EXERCISE PROMPT: Copy every line that contains the string "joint" from the entries below.

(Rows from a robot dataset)

------------------------------------------------------------------------

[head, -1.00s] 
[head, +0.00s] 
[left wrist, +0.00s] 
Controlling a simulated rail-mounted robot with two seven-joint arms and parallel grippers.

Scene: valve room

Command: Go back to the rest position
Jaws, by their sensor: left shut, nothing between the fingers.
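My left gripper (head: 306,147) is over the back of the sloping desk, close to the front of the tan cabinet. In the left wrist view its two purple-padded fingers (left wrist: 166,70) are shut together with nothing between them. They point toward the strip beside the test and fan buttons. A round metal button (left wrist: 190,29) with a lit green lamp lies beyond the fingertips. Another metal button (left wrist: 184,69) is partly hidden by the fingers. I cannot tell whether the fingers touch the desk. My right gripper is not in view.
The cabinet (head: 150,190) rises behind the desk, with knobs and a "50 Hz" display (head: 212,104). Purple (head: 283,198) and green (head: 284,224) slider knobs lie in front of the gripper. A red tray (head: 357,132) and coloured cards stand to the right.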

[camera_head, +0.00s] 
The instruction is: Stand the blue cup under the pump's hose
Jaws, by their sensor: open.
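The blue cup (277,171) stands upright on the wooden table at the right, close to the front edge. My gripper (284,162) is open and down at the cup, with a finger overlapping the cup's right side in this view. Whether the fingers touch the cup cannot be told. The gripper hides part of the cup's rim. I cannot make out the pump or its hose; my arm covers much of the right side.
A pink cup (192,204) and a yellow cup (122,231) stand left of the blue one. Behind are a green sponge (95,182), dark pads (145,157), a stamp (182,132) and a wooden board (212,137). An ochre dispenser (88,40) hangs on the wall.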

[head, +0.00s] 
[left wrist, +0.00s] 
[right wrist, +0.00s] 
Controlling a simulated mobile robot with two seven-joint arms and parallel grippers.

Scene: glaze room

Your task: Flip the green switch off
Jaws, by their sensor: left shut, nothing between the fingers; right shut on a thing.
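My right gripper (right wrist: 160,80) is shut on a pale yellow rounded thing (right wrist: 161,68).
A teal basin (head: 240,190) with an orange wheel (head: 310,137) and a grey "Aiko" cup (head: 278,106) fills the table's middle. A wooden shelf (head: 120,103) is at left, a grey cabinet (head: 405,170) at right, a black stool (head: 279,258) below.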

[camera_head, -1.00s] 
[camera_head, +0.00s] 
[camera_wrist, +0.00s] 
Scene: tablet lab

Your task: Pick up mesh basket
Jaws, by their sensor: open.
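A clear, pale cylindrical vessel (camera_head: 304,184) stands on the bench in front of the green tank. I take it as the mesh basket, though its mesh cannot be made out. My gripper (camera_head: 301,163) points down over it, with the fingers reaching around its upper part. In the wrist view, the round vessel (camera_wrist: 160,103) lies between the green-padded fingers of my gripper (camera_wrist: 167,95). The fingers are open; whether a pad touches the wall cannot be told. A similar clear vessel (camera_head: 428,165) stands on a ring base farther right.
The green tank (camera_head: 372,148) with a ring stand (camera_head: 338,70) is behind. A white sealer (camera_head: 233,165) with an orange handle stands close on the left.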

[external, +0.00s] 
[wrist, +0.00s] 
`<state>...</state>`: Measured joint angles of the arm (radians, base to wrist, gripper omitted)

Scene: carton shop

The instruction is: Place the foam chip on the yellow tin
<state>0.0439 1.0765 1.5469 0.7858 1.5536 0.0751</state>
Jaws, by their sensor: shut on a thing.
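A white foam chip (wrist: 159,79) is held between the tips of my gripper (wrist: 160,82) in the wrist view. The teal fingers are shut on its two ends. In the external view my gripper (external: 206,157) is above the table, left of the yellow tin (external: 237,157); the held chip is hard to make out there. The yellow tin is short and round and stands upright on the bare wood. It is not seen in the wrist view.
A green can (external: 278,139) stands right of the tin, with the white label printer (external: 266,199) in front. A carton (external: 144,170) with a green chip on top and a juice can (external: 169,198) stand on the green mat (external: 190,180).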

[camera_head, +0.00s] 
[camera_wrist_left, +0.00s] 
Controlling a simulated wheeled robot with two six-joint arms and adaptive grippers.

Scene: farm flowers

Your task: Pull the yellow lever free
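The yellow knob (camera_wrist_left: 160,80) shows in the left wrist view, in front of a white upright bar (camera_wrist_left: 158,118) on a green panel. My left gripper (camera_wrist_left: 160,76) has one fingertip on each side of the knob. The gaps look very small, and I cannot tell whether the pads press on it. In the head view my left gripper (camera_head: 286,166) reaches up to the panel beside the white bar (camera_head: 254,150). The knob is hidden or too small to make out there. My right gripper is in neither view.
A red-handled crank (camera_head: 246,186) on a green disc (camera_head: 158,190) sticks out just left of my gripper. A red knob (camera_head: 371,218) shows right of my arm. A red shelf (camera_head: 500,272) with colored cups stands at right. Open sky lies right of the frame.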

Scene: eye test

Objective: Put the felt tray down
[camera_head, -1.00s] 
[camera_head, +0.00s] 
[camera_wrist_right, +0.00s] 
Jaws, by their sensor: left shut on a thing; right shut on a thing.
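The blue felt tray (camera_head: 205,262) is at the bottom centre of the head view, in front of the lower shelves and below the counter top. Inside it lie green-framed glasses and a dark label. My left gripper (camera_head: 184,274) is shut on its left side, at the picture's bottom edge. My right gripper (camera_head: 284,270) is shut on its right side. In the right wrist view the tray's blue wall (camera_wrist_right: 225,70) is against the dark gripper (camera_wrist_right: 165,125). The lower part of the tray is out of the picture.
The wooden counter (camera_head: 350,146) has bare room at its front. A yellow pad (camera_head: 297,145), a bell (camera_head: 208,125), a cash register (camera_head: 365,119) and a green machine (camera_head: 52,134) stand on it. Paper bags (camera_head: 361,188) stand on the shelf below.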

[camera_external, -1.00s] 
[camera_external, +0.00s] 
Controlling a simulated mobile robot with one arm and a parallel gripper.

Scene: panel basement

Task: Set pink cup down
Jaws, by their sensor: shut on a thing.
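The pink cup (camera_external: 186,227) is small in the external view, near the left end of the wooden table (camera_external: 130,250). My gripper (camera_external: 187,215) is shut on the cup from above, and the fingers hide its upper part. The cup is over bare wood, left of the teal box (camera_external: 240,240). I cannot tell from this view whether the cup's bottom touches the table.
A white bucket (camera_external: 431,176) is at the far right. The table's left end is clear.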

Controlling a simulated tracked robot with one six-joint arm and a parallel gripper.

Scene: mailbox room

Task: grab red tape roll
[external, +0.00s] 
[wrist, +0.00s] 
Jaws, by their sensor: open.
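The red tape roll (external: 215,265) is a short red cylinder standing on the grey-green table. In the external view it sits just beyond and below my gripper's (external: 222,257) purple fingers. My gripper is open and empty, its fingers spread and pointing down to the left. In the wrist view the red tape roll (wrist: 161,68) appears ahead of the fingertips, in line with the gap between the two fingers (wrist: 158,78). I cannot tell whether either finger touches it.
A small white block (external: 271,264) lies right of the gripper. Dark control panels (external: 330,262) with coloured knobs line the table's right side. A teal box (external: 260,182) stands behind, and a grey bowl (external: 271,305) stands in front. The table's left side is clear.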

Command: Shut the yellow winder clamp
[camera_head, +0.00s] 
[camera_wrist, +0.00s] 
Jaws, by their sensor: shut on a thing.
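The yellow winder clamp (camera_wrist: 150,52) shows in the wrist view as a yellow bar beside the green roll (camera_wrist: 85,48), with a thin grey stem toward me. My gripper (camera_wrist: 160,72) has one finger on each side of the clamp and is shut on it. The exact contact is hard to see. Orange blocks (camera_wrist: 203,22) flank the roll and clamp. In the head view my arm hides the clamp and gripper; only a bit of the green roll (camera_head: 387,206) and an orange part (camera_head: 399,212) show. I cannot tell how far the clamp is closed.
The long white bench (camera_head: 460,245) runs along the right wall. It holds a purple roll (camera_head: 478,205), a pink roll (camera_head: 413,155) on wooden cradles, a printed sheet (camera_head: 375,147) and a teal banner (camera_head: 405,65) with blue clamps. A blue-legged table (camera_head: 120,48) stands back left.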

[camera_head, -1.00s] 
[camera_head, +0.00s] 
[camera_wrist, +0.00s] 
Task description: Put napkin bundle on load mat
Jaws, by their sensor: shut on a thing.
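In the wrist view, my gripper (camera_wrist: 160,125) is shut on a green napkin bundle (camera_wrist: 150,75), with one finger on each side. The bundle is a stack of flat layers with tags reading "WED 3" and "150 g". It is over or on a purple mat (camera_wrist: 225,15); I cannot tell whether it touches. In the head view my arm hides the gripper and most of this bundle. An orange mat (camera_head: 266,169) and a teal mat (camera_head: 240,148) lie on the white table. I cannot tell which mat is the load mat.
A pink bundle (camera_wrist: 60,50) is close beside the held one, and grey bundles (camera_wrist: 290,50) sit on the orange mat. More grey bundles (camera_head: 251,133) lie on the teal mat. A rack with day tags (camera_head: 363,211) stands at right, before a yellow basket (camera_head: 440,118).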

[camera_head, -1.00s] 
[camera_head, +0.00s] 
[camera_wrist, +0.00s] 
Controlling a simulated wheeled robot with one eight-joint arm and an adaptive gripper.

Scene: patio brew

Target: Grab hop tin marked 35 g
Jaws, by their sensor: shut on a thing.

------------------------------------------------------------------------

FINAL RESULT:
Controlling a simulated rail-mounted robot with two seven-joint arms and parallel grippers.
Controlling a simulated mobile robot with two seven-joint arms and parallel grippers.
`<state>...</state>`: Measured joint angles of the arm (radians, base to wrist, gripper omitted)
Controlling a simulated wheeled robot with two six-joint arms and adaptive grippers.
Controlling a simulated tracked robot with one six-joint arm and a parallel gripper.
Controlling a simulated wheeled robot with one eight-joint arm and an adaptive gripper.

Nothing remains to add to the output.